This report originally published at southcom.mil.
SOTO CANO AIR BASE, Honduras, April 8, 2019 —
Not many jobs hold as much appeal as that of a pilot. The freedom, the blue skies and the adventure draws people from all walks of life to find a way to get their flying license. Often times, those wide-eyed dreamers find a recruiter’s office to be a great avenue for their aspirations.
Since around age ten, Jennifer West has wanted to be an army pilot.
“I was a nerd as a kid,” said West. “Reading about the history of the United States and how the military played a role, I thought, ‘What a great organization to be a part of and what a great way to serve your country.’”
The aspiring pilot set off to accomplish her goals starting in high school when she joined the Junior Reserve Officers’ Training Corps, a program designed to prepare students for a potential military career.
While in JROTC, she was further inspired by her instructor, a retired command sergeant major who worked with UH-1 Hueys in Vietnam. As an early mentor to future Capt. West, the instructor would go on to help her get into the U.S. Military Academy at West Point and set her on the path to success.
“I was already interested in being an aviation officer so I went to the academy with the hope and dream that I would become one,” said West. “That drove my determination and was my motivating factor to do well in school.”
Hearing the stories of her instructors in the aviation branch only furthered her commitment to get her wings. At the end of her time at the academy, the senior class gathered to receive their branch assignments together.
“I was high enough in my class to have a pretty good idea that I was going to get aviation, but seeing the insignia on the card, it was the best reward I could get for all the hard work over the years and a dream come true for me,” said West.
Describing her aviation career as a unique experience, West explained she began her journey with the OH-58 Cairo Warrior, a light-weight reconnaissance helicopter, which she flew in Hawaii and South Korea. Unfortunately, the bird was retired from the active-duty inventory and the pilots were re-assigned aircraft.
“We were selected for alternate aircraft. Some of us went to the (AH-64 Apaches), some of us went fixed-wing and I was able to choose the CH-47 Chinook,” said West. “I’ve always thought the Chinook was an incredibly powerful aircraft with how it’s able to manipulate the environment on the ground with what it can carry, whether that’s carrying 30 people in the back or moving entire companies of artillery, it’s able to change the terrain of the battlefield very quickly.”

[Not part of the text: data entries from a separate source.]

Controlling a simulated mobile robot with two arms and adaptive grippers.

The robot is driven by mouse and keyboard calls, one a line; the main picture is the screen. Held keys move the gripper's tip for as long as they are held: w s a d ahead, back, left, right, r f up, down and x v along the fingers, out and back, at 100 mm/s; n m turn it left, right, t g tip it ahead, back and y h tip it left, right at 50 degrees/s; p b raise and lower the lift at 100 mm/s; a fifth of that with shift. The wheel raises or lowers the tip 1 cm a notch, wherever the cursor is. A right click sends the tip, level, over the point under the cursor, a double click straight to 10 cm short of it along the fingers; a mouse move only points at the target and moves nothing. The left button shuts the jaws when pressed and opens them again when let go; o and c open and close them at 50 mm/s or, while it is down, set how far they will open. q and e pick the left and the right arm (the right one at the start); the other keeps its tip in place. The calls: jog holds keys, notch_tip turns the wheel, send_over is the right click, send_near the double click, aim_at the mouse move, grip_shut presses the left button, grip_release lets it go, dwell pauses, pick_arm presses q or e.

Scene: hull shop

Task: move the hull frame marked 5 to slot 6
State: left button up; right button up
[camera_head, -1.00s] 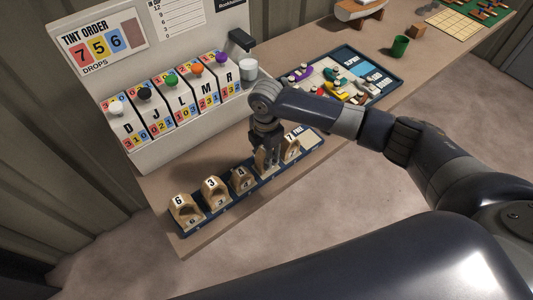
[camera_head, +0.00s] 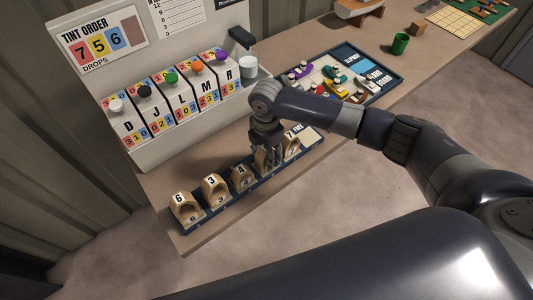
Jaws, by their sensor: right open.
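A dark blue rack (camera_head: 222,214) holds a row of wooden hull frames near the bench's front edge. From the left I read frame 6 (camera_head: 187,209), frame 3 (camera_head: 216,190) and frame 4 (camera_head: 243,179). Frame 7 (camera_head: 292,149) stands farther right. Between frames 4 and 7 another frame is mostly hidden by my right gripper (camera_head: 266,162), so its number cannot be read. That gripper points down, open, with its fingers at this frame; contact cannot be told. Slot marks on the rack's front are too small to read surely. My left gripper is not in view.
A pale FREE area (camera_head: 308,137) lies at the rack's right end. A tint dispenser (camera_head: 178,110) stands close behind the rack. A tray of small coloured boats (camera_head: 340,86), a green cup (camera_head: 400,44) and a wooden block (camera_head: 417,29) lie farther back.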

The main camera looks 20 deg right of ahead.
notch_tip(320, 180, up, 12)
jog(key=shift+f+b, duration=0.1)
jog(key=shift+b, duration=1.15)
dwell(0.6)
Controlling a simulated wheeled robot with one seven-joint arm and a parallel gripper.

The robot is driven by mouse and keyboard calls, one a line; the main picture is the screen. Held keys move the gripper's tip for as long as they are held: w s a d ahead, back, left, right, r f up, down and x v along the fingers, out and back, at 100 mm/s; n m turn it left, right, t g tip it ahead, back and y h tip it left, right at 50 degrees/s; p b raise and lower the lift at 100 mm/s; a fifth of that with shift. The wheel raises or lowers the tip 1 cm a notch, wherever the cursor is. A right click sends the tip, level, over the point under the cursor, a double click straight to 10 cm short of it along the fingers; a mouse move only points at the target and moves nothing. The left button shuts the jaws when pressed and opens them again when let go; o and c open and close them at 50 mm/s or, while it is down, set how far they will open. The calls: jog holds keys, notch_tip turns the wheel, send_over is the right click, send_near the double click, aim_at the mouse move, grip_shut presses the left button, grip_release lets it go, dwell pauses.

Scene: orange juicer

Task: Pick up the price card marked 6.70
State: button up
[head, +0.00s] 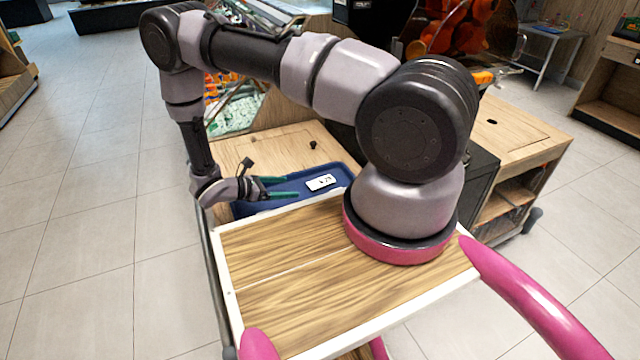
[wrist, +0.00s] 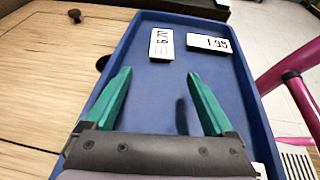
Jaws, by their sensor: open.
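The price card that appears to read 6.70 (wrist: 161,43) lies in a blue tray (wrist: 150,22), its print turned sideways in the wrist view. A second card reading 1.95 (wrist: 209,42) lies just right of it. My gripper (wrist: 158,74) is open and empty over the tray, its two teal fingers apart, with the 6.70 card ahead of the fingertips. In the head view my gripper (head: 294,187) reaches over the blue tray (head: 243,210) from the left. One white card (head: 321,182) shows there; its print is too small to read surely.
Part of another white card (wrist: 259,170) shows at the lower right of the wrist view. The tray's raised rim surrounds the cards. A wooden counter (wrist: 45,65) with a dark knob (wrist: 75,15) lies to the left. A juicer with oranges (head: 455,30) stands behind.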

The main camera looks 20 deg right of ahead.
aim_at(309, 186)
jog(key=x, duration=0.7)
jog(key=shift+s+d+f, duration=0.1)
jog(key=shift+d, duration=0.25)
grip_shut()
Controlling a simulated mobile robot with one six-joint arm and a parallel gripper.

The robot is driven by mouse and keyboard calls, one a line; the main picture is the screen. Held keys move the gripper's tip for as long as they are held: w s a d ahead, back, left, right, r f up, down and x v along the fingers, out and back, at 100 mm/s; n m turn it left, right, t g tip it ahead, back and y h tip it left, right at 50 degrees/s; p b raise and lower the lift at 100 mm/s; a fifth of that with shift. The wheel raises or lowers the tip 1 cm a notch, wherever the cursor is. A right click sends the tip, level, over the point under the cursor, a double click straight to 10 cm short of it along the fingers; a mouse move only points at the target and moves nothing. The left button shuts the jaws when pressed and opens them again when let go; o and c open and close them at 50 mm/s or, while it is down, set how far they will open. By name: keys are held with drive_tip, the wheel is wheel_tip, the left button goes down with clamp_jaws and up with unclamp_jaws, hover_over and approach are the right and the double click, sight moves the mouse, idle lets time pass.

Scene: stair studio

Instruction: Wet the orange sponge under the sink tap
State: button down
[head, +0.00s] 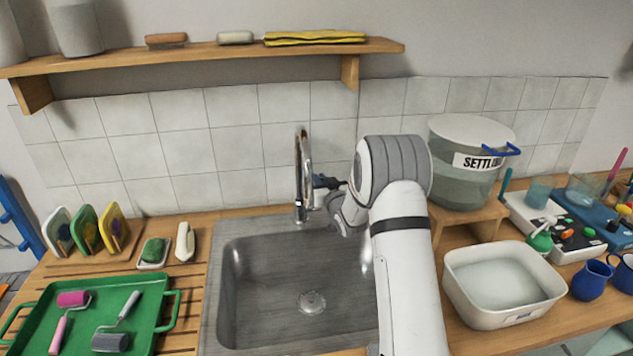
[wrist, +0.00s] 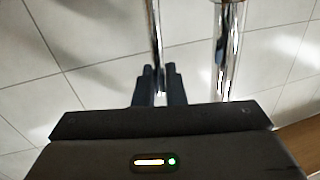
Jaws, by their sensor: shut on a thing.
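The chrome tap (head: 302,165) rises behind the steel sink (head: 232,285), and its tubes also show in the wrist view (wrist: 227,60). My gripper (head: 322,183) is beside the tap, to its right, above the back of the sink. In the wrist view its dark fingers (wrist: 160,85) are shut on a thin chrome part of the tap; I cannot tell whether it is the lever. I cannot make out a plainly orange sponge. Several upright sponges (head: 86,229) in white, green and yellow stand in a rack at left. The sink's right part is hidden behind my arm.
A green tray (head: 135,305) with two rollers sits at left, near a green sponge (head: 153,251) on a dish. A white basin (head: 500,265) stands right of the sink. A lidded bucket (head: 465,185) is behind it. A shelf (head: 215,53) runs above.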

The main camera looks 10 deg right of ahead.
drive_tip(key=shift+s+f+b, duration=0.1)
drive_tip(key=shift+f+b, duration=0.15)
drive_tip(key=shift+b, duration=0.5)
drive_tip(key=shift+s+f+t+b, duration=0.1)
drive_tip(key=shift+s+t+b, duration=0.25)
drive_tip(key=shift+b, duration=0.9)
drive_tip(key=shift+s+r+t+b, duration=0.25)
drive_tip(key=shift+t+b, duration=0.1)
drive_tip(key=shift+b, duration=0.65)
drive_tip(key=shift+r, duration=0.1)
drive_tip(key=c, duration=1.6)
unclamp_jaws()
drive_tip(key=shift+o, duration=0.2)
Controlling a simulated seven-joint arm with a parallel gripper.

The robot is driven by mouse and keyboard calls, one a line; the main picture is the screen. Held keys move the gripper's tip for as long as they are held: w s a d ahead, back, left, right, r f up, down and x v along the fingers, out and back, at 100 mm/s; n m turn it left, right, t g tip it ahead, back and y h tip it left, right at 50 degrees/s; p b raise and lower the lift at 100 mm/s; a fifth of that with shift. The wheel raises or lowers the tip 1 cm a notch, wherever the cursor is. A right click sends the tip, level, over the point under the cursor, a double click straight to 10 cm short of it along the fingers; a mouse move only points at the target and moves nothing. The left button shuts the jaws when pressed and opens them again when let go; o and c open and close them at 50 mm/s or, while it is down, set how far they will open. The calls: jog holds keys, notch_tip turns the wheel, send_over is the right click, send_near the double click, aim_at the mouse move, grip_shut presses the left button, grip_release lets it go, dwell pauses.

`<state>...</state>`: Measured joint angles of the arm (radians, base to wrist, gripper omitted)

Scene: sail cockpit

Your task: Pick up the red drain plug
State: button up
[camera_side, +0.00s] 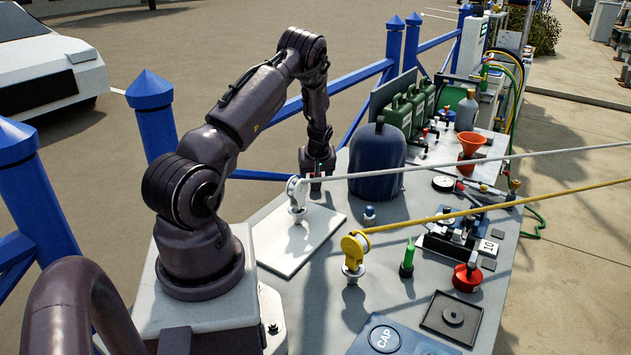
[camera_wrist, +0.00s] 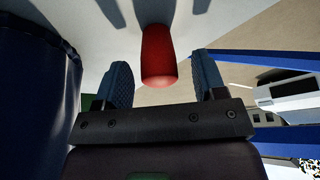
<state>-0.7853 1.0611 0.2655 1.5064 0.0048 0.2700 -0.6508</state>
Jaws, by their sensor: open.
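The red drain plug (camera_wrist: 159,55) shows in the wrist view as a rounded red peg between my two blue fingers. Clear gaps show on both sides of it, so the fingers do not touch it. My gripper (camera_wrist: 162,80) is open around it. In the side view my gripper (camera_side: 317,186) is low over the far edge of the deck, left of a big dark blue drum. I cannot make out the plug in the side view; the gripper or the gear near it hides it.
The dark blue drum (camera_side: 377,165) stands right of my gripper and fills the left of the wrist view (camera_wrist: 35,90). A white block with a taut grey rope (camera_side: 297,193) is in front. A blue railing (camera_side: 362,88) runs behind.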

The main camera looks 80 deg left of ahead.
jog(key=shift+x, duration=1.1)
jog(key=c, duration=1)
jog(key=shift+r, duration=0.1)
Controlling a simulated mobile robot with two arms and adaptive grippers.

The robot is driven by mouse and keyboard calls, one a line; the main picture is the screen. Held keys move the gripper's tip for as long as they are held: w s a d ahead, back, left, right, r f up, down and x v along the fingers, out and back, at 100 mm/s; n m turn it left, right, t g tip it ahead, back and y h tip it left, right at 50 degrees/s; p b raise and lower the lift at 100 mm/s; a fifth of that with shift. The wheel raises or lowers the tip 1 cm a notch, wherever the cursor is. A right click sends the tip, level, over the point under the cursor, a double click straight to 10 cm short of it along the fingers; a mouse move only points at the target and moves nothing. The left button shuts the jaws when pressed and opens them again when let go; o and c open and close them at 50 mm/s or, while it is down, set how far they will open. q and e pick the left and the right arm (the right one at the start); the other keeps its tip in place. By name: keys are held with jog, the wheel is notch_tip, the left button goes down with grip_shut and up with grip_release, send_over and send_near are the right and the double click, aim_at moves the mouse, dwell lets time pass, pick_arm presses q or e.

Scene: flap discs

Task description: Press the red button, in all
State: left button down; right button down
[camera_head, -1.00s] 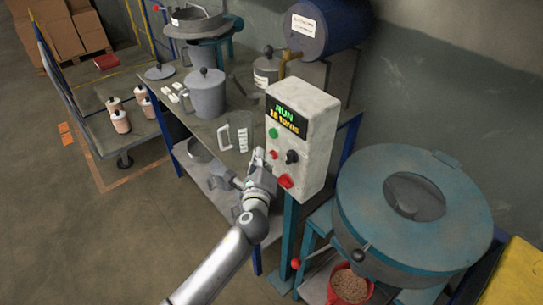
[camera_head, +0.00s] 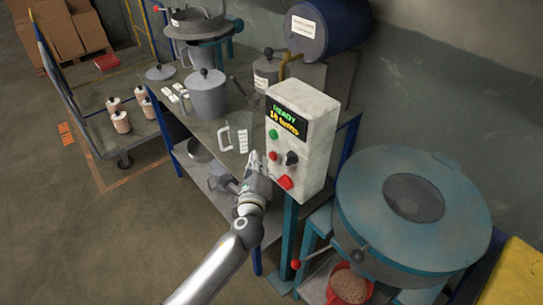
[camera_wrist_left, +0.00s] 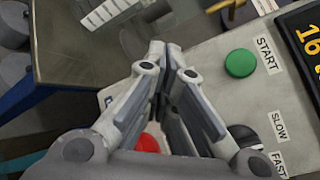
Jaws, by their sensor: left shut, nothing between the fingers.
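The white control box (camera_head: 312,135) stands on a blue post. Its front has a lit display, a green button (camera_head: 274,133), a small red button (camera_head: 273,155), a black knob (camera_head: 291,158) and a larger red button (camera_head: 285,182). The display reads READY above a turns count. My left gripper (camera_head: 254,154) is shut and empty, just left of the small red button, with a small gap in the head view. In the left wrist view the shut fingers (camera_wrist_left: 166,50) hide part of the panel; the larger red button (camera_wrist_left: 147,143) shows partly behind them. My right gripper is not in view.
A blue round drum machine (camera_head: 350,205) stands right of the box, with a red bucket (camera_head: 349,286) below. A metal bench with pots (camera_head: 207,95) and a white-handled item lies behind my left gripper. Open floor is at left.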

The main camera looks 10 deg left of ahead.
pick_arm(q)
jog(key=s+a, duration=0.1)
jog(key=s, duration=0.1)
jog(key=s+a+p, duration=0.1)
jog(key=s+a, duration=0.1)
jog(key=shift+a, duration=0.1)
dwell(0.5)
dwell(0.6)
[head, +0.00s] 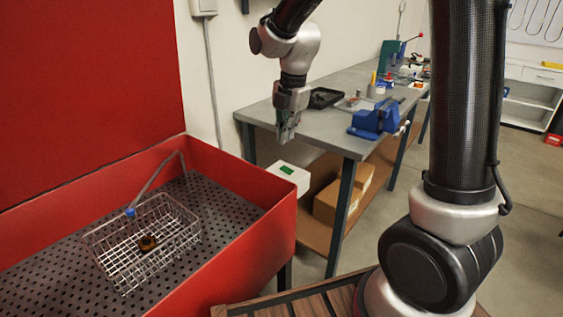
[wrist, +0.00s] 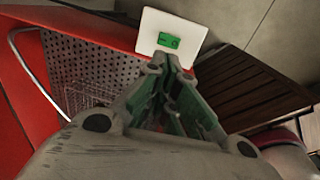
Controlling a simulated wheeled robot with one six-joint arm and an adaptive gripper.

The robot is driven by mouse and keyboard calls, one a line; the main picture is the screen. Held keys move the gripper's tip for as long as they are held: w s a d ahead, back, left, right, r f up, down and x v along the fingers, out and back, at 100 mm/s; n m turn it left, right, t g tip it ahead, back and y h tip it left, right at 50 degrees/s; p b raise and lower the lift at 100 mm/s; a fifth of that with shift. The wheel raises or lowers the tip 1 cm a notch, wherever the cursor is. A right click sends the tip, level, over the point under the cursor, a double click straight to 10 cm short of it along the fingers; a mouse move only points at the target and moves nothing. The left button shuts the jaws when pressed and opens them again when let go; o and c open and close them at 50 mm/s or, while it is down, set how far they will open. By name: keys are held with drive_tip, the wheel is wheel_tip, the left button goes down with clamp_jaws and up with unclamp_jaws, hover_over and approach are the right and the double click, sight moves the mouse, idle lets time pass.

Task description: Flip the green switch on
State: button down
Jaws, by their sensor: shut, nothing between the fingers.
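The green switch (head: 287,170) sits on a white box (head: 290,178) beside the right wall of the red tub. In the wrist view the green switch (wrist: 169,41) lies on the white box's face (wrist: 150,27), just beyond my fingertips. My gripper (head: 287,138) points down and hangs above the white box in the head view, apart from it. In the wrist view my gripper (wrist: 170,62) has its fingertips together with nothing between them. Whether the switch is on or off cannot be told.
A red tub (head: 262,255) with a perforated floor holds a wire basket (head: 110,240) with a small brown part (head: 148,243). A grey workbench (head: 330,132) with a blue vise (head: 375,120) stands behind. Cardboard boxes (head: 335,203) lie on its lower shelf.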

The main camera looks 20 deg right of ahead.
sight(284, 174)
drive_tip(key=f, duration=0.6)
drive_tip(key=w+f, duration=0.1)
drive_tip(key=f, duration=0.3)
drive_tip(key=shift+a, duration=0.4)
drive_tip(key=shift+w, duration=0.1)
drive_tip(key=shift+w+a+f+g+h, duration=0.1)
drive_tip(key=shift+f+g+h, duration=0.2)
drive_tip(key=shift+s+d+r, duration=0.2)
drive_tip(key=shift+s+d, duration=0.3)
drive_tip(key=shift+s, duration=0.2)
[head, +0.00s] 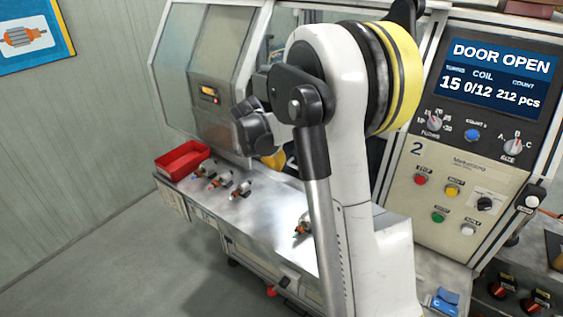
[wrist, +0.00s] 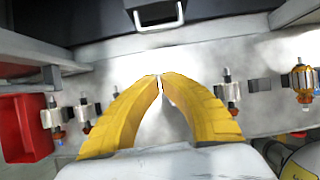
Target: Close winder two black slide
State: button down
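In the wrist view, a black panel (wrist: 95,18), which looks like the black slide, spans the top of the picture. It carries a pale U-shaped handle (wrist: 159,16) at its middle. My gripper (wrist: 160,78) points toward the handle, with its yellow fingertips together, nothing between them and a space short of the handle. In the head view, one yellow finger of my gripper (head: 274,160) shows over the metal bench. My arm hides the slide there. The winder two panel (head: 455,160) bears a "2", and its screen (head: 499,78) reads DOOR OPEN.
A red tray (head: 182,160) stands at the bench's left end. Several small armatures (head: 221,181) stand along the metal bench (head: 262,215), on both sides of my fingers in the wrist view. A grey windowed machine cover (head: 212,85) rises behind the tray.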

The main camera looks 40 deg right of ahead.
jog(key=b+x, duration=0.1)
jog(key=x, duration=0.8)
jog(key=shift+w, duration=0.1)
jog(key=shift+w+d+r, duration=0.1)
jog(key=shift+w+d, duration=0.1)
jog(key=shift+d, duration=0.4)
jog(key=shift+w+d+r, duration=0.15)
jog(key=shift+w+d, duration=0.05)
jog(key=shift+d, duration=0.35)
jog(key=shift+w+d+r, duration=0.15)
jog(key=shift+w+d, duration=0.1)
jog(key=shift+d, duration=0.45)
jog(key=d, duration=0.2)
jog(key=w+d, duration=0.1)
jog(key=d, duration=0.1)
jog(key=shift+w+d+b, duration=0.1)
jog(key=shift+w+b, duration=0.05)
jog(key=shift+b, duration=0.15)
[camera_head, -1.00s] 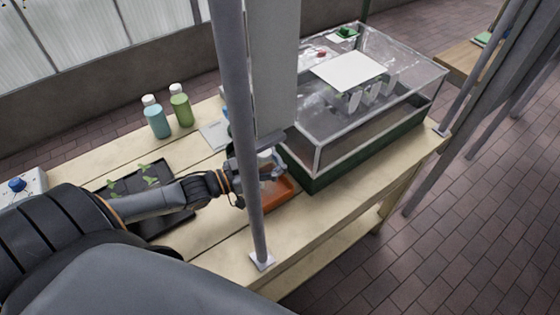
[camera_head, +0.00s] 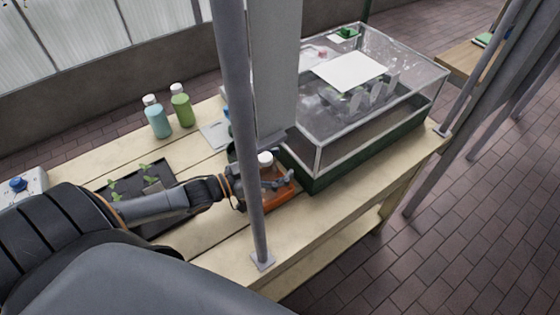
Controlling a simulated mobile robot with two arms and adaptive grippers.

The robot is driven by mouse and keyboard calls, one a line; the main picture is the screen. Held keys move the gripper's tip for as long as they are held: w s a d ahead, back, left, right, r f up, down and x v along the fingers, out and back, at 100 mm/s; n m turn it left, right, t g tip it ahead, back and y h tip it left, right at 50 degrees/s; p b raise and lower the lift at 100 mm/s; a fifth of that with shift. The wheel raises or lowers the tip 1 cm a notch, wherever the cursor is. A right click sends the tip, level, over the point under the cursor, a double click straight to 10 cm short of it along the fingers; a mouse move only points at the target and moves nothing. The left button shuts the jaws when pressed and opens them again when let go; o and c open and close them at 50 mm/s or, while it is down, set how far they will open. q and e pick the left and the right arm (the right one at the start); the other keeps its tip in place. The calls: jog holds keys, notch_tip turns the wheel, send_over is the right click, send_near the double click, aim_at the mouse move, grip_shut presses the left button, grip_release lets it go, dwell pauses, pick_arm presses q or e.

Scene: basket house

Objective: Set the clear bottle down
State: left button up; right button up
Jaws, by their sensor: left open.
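The clear bottle (camera_head: 265,160) shows mainly as a white cap and a bit of its upper body. It appears upright over or in the orange tray (camera_head: 275,205); I cannot tell whether its base touches the tray. My left gripper (camera_head: 270,180) is open at the bottle, low over the tray, with a finger in front of the bottle. A grey post hides part of the gripper and tray. My right gripper is not in view.
A blue bottle (camera_head: 158,121) and a green bottle (camera_head: 181,107) stand at the table's back. A black seedling tray (camera_head: 180,215) lies left of the gripper. A glass-walled case (camera_head: 400,115) stands right. A vertical grey post (camera_head: 243,110) rises in front.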

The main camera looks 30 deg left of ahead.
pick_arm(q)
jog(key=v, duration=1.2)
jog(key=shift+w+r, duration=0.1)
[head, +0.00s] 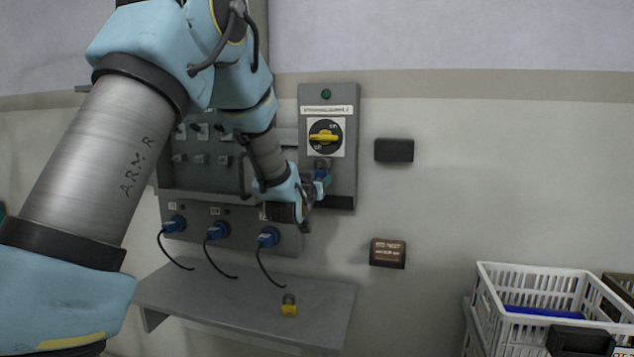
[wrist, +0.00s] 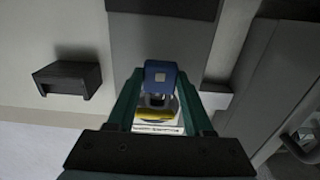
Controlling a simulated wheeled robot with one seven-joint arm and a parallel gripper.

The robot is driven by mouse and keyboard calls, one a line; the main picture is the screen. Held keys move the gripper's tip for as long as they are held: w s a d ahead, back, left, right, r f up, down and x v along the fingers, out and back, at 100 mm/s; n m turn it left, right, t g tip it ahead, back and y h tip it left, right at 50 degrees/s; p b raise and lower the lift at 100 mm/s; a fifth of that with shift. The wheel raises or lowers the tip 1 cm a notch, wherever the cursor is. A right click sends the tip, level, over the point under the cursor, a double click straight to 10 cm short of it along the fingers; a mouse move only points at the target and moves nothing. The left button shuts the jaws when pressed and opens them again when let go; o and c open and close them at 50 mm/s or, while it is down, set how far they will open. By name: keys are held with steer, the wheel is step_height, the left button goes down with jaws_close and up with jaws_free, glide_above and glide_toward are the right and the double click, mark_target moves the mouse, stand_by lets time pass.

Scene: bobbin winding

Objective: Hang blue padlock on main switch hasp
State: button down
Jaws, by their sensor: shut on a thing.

Although the actual flying aspect was a quick transition, West said learning the new mission set took a while, going from an attack-reconnaissance mindset and working with one other pilot to a heavy-lift mindset and having an entire crew by her side.
After jumping into the Chinook world with both feet ahead of her, West quickly distinguished herself at her next assignment at Soto Cano Air Base, Honduras. Starting as the assistant S3, she stood out as a pilot and eventually became the commander of the 1st Battalion 228th Aviation Regiment’s Bravo Company, also known as the “Sugarbears.”
West said it’s a unique assignment and very rewarding seeing the impact of her work on partner nations and U.S. forces in the region.
“CPT West made an immediate impression on me when I personally witnessed her capabilities as an aviator in the CH-47,” said Lt. Col. Christopher Cook, 1-228th Avn Regt. commander. “When flying, she capitalizes on each opportunity to train junior aviators on the specific systems and capabilities of the aircraft. Her outstanding technical proficiency instills confidence in her company and enables her to easily lead her company as a tactical and technical expert.”
West is about to celebrate her 1000th flight hour in the Chinook and recently oversaw the movement of nearly a million pounds of equipment in Operation Darien Lift. Many leaders on base see bright things in the Sugarbear commander’s future, including her next assignment as a “Nightstalker” in the elite 160th Special Operations Aviation Regiment.
“How army aviation assets support the ground forces is an awe-inspiring mission to be a part of and the fact that you get to dominate from the skies was even more of a wow-factor for me,” said West, who is gearing up to focus on her next assignment and has her sights set on eventually commanding a battalion.